The Reinforcement Learning Toybox

A set of games designed for testing deep RL agents.

If you use this code, or otherwise are inspired by our white-box testing approach, please cite our NeurIPS workshop paper:

@inproceedings{foley2018toybox,
  title={{Toybox: Better Atari Environments for Testing Reinforcement Learning Agents}},
  author={Foley, John and Tosch, Emma and Clary, Kaleigh and Jensen, David},
  booktitle={{NeurIPS 2018 Workshop on Systems for ML}},
  year={2018}
}

How accurate are your games?

Watch four minutes of agents playing each game. Both ALE implementations and Toybox implementations have their idiosyncracies, but the core gameplay and concepts have been captured. Pull requests always welcome to improve fidelity.

Projects

toybox - Contains core logic for games.
ctoybox - Contains C API for toybox; and our python code, e.g., Gym environment bindings.

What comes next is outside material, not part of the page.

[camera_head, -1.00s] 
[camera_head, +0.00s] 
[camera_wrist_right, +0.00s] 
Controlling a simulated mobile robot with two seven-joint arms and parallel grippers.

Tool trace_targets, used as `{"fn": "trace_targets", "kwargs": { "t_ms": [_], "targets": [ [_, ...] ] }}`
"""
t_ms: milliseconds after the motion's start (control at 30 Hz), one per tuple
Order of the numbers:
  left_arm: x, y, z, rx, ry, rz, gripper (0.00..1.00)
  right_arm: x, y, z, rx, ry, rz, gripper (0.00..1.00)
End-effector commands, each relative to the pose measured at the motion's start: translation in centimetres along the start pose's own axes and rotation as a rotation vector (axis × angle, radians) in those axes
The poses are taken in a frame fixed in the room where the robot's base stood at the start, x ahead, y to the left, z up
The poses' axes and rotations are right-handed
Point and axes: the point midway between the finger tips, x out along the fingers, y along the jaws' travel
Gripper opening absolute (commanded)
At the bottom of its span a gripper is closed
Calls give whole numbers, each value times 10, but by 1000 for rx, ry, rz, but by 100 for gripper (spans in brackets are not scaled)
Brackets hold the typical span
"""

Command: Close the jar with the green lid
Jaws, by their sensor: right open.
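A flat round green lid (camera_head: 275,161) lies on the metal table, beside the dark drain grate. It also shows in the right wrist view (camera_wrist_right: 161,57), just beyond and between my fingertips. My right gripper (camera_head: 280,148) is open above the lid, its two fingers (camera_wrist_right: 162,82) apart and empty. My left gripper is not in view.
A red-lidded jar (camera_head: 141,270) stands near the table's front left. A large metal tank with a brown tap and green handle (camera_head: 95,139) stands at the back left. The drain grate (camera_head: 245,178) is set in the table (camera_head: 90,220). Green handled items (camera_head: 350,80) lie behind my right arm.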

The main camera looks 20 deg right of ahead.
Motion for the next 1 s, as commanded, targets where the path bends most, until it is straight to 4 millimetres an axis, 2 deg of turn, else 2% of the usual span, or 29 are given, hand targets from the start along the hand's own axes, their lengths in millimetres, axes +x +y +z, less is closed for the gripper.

Play the games (using pygame)

cargo build --release
cd ctoybox
./start_python human_play.py breakout
./start_python human_play.py amidar
./start_python human_play.py space_invaders

Mac Dev Setup Instructions

brew install rustup
rustup-init with the default install
clone this repo
source $HOME/.cargo/env
cd ctoybox/toybox && python setup.py install

Lints and Formatting in Rust

Follow the readme instructions to get rustfmt and clippy.

Then you can check automatically format your files with cargo fmt and peruse the best lints with cargo clippy.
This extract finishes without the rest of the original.